1. Installing a ceiling fan
If you have installed a ceiling fan yourself, only to have it come loose and come crashing to the ground days later, you’re not alone. This is one of the most common service requests that electricians get called for, and we’ve all seen our share of ceiling fans dangling by the wires or ones where the light fixture has been damaged or shattered by its unexpected fall—or worse, one of the family members or pets was hurt when the falling fan hit them. Considering that a ceiling fan can weigh 50 to 70 pounds, you definitely don’t want it falling down. Rather than put your brand-new ceiling fan at risk of falling and breaking, simply call an electrician from the beginning and give yourself the peace of mind of knowing that it was done right.
2. Installing extra outlets
In older homes, there often aren’t enough outlets in the room for all the gadgets you’d like to plug in. You probably already know that daisy-chaining extension cords to cross the space isn’t a good idea. Installing new outlets is the right way to go, but it takes knowledge and expertise in more than one area (electricity, drywall, etc) to do that correctly. If you inadvertently reverse the positions of the hot and the neutral wires, for instance, the plug will still work, but it puts anyone who uses it at risk of dying from electric shock. An electrician can run the right wires to the new outlet, make sure that the outlet is properly grounded, and ensure that using it won’t overload the circuit. (For that matter, we would recommend that you avoid installing new light switches, too. What you see as an innocent light switch, a licensed electrician might see as an electrical explosion waiting to happen.)
3. Rewiring or installing new wiring
Wiring in your home is an essential feature, but installing it or replacing it is a job that’s best left to the pros. If you have an old house with old-fashioned knob and tube wiring or aluminum wiring, you will want it to be upgraded to modern standards for safety. However, the potential for making a mistake abounds in doing a job like this, from code violations to putting yourself in danger of getting electrocuted or having a house fire down the road.

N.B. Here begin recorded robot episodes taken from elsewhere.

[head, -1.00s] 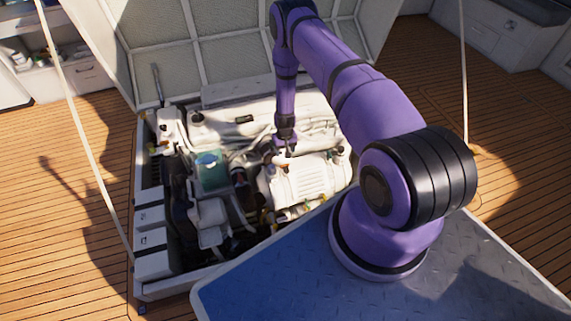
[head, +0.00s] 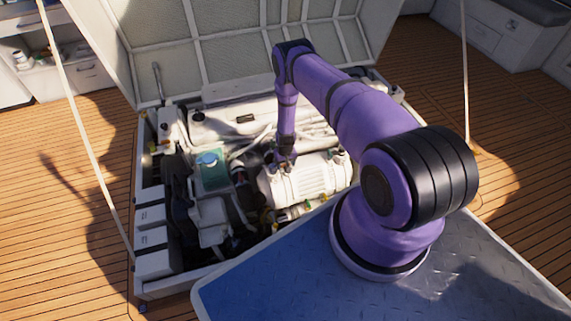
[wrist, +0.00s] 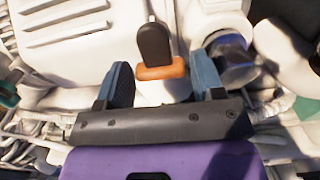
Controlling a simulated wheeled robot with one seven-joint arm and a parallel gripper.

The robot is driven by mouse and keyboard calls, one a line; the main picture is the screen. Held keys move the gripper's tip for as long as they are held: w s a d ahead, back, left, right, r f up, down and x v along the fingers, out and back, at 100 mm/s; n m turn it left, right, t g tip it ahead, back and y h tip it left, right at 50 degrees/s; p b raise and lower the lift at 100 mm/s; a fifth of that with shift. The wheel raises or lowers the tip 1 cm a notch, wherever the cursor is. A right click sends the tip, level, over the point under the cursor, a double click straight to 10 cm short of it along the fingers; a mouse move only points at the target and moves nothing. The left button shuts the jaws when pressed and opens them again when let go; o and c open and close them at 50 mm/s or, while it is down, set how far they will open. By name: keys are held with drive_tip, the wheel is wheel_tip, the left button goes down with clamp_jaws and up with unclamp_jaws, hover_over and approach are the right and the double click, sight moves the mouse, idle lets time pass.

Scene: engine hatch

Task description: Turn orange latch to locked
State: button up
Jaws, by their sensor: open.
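The orange latch (wrist: 161,71) shows in the wrist view as a short orange bar with a dark grip (wrist: 154,41) just above it. It sits on the white engine. My gripper (wrist: 163,82) is open, with one blue-grey finger on each side of the latch's lower part. I see a gap between the latch and each finger, and cannot tell how deep the fingers reach. In the head view my gripper (head: 284,158) is low over the white engine (head: 305,180), and the latch cannot be made out there.
A dark round port with a blue-grey ring (wrist: 229,50) lies right of the right finger. In the head view, a raised hatch lid (head: 240,45) stands behind the engine, and a teal-sided tank with a blue cap (head: 208,160) is left of my gripper. Hoses and pipes crowd the bay.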

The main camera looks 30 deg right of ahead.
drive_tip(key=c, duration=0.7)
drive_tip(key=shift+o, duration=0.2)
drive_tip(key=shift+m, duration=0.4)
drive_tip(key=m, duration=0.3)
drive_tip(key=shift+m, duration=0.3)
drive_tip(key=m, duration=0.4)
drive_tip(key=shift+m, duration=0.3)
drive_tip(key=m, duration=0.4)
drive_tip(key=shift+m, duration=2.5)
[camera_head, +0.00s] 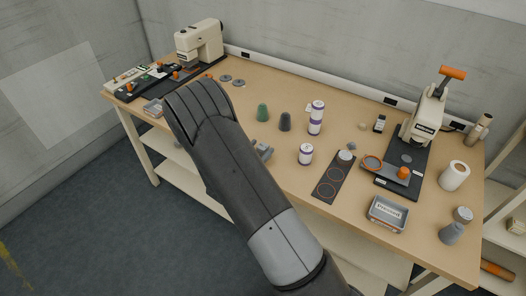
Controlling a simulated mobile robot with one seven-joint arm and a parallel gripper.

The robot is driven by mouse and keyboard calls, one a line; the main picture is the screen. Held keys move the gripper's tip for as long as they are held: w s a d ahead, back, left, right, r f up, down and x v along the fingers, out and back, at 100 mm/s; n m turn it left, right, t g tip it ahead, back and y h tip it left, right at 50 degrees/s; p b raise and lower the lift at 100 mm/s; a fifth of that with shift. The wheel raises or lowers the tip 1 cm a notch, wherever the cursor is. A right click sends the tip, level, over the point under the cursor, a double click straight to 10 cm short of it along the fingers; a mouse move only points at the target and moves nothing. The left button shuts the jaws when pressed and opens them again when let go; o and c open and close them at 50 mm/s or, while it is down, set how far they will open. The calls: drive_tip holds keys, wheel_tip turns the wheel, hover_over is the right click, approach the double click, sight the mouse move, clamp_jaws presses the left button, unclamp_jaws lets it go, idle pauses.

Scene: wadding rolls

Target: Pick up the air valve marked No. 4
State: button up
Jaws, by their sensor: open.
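No marking "No. 4" can be read at this size, so I cannot tell which thing is the air valve. A small grey-blue piece (263,150) shows at the right edge of my arm, over the table's front part. My arm hides the rest of it, and I cannot tell what it is. My arm rises from the bottom and bends above the table's front left edge. My gripper cannot be made out; it seems hidden behind the arm.
The wooden table (300,92) holds a cream machine (200,42) at the back left and an orange-handled press (424,116) at the right.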

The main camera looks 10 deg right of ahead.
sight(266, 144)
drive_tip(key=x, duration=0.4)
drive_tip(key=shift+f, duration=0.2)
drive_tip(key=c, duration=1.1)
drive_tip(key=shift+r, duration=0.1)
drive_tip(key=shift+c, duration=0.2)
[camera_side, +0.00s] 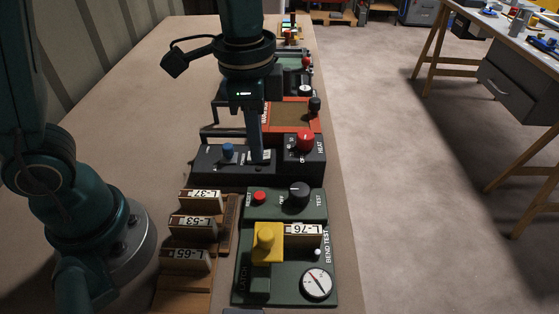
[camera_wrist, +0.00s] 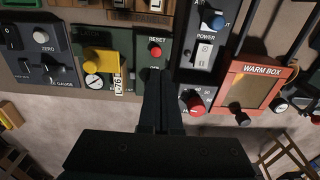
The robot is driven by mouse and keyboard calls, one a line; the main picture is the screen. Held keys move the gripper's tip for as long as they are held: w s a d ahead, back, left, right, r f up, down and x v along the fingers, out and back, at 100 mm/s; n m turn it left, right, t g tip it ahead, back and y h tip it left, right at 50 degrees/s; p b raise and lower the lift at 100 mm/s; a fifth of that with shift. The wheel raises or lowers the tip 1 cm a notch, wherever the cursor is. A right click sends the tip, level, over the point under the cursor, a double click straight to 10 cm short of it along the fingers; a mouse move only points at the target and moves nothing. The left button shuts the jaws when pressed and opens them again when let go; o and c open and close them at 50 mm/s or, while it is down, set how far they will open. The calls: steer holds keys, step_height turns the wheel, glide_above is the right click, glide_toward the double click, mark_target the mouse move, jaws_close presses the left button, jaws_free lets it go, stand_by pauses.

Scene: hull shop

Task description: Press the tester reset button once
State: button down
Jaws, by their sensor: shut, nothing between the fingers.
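The green tester (camera_side: 284,237) stands on the bench in the side view. Its red reset button (camera_side: 259,196) is at the upper left of the panel, uncovered, with a black knob (camera_side: 299,193) beside it. In the wrist view the red reset button (camera_wrist: 155,52) shows just beyond my fingertips, under a RESET label. My gripper (camera_side: 257,158) is shut and empty, pointing down; in the side view its tips overlap the dark power and heat unit behind the tester. It appears apart from the button. In the wrist view my gripper (camera_wrist: 160,76) hides part of the tester's lower panel.
A yellow latch block (camera_side: 266,243) and an L-76 plate (camera_side: 303,231) sit on the tester. The dark unit (camera_side: 206,162) has a blue knob and a red knob (camera_side: 305,140). A wooden rack (camera_side: 228,223) with labelled plates is at left. An orange warm box (camera_wrist: 251,88) stands beyond.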

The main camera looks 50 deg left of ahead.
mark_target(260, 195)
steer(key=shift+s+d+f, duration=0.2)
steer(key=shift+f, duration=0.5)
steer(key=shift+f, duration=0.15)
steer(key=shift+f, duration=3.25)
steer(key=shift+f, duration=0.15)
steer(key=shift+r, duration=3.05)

4. Creating your own junction boxes
Splicing two wires together and installing a junction box requires you to do a multi-step process of various tasks, all of which are extremely specific and require skill and finesse to complete them. You need to correctly strip the wires from both sides, link the wires correctly with the proper equipment, use the right size junction box, pull just the right amount of wire into the box, and mount the box correctly. What is a super simple, no-brainer task for an electrician might take you forever and end up with a finished result that’s not quite right.
5. Creating a “bonus room”
If you have a cozy little attic space or other nook or cranny in your home, it might occur to you to create a fun little “bonus room” for your kids by drywalling it off and adding some fun lighting, paint, and carpet. Someone with mad skills could probably create a veritable fairyland or epic secret hideaway that would be every child’s dream. However, this can get you in big trouble when you go to sell your house, as it probably won’t pass inspection. You’ll likely have to call an electrician then if you didn’t at the beginning, and if the work was completed without taking out a permit, the city may require you to undo your work completely or undergo costly repairs before you can sell.

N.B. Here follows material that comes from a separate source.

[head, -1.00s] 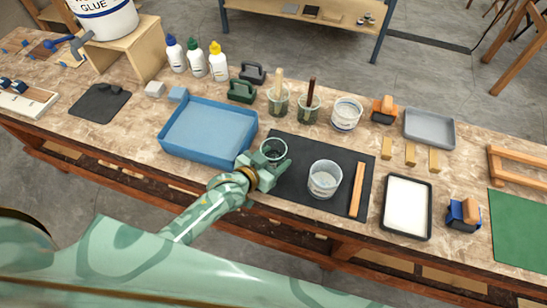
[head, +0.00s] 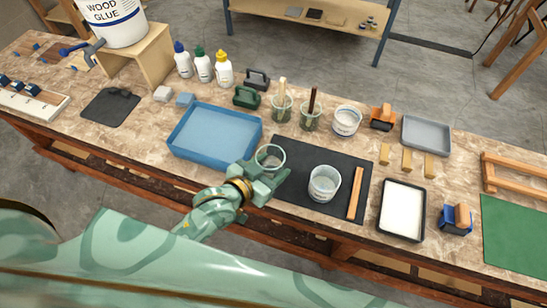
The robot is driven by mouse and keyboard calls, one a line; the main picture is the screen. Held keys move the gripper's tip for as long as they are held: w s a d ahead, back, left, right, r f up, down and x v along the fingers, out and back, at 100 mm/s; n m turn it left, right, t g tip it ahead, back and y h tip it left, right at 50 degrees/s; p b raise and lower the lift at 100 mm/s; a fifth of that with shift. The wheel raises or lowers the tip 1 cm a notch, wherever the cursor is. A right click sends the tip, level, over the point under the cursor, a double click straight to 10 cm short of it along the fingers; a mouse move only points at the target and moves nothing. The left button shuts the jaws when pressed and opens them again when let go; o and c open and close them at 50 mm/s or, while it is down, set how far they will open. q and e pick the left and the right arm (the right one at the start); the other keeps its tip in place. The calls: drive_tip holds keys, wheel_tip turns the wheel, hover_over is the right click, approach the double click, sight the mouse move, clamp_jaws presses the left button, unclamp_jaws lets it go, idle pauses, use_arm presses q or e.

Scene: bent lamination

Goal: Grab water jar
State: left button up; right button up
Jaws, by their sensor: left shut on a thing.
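A clear round jar (head: 270,157) is at the left end of the black mat (head: 300,155). My left gripper (head: 266,176) is around its near side, shut on it; its base is partly hidden by the gripper. Another clear jar with greyish-white contents (head: 324,184) stands upright on the mat to the right, apart from the gripper. I cannot tell from the picture how much water either jar holds. My right gripper is not in view.
A blue tray (head: 179,147) is left of the gripper. A wooden strip (head: 356,192) lies on the mat's right side. A white-filled black tray (head: 380,222) is further right. Brush jars (head: 310,121) and a white tub (head: 347,122) stand behind the mat.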

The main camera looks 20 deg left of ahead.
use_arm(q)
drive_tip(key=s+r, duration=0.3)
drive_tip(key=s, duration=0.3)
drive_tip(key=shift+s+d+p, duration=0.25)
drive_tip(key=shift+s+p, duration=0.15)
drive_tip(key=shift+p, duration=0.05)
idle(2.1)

6. Installing an outdoor outlet
An extra outdoor outlet (or several) can be an awesome addition to your outside space, giving you the ability to power everything from Christmas lights to equipment in an outdoor kitchen area.
However, going outside with an outlet comes with inherent dangers. It’s a well-known fact that electricity and water don’t play well together, but many people don’t translate this knowledge into taking the proper precautions for installing an outdoor outlet. One of the biggest requirements for all outdoor outlets is a Ground-Fault Circuit Interrupter (GFCI) protector, or you could experience a house fire due to rain or other precipitation that gets into the outlet. You’ll also need a weatherproof cover that provides protection from water even when cords are plugged in.
If the outdoor outlet will be installed at a distance from your home (such as in a backyard gazebo), you’ll probably also have to bury the cable, and this must be done in accordance with safety standards.
The best person to install your outdoor outlet in the safest way is your qualified local electrician. Even if it seems to you like the area would be protected from the elements (such as an outdoor outlet that’s under an overhanging porch or awning, this is still considered a “damp” location and must comply with the rules for outdoor outlets.
7. Replacing the main electrical panel or circuit breaker box
Your electrical panel is one of the most complex parts of your home’s electrical system, and with so many wires going in and out, it shouldn’t be a surprise that an amateur shouldn’t attempt it. This circuit breaker box is the central hub where you’ll manage your home’s electricity, and it needs to be safe. The stakes are high if you get it wrong, so if your main electrical panel needs work, please call an electrician.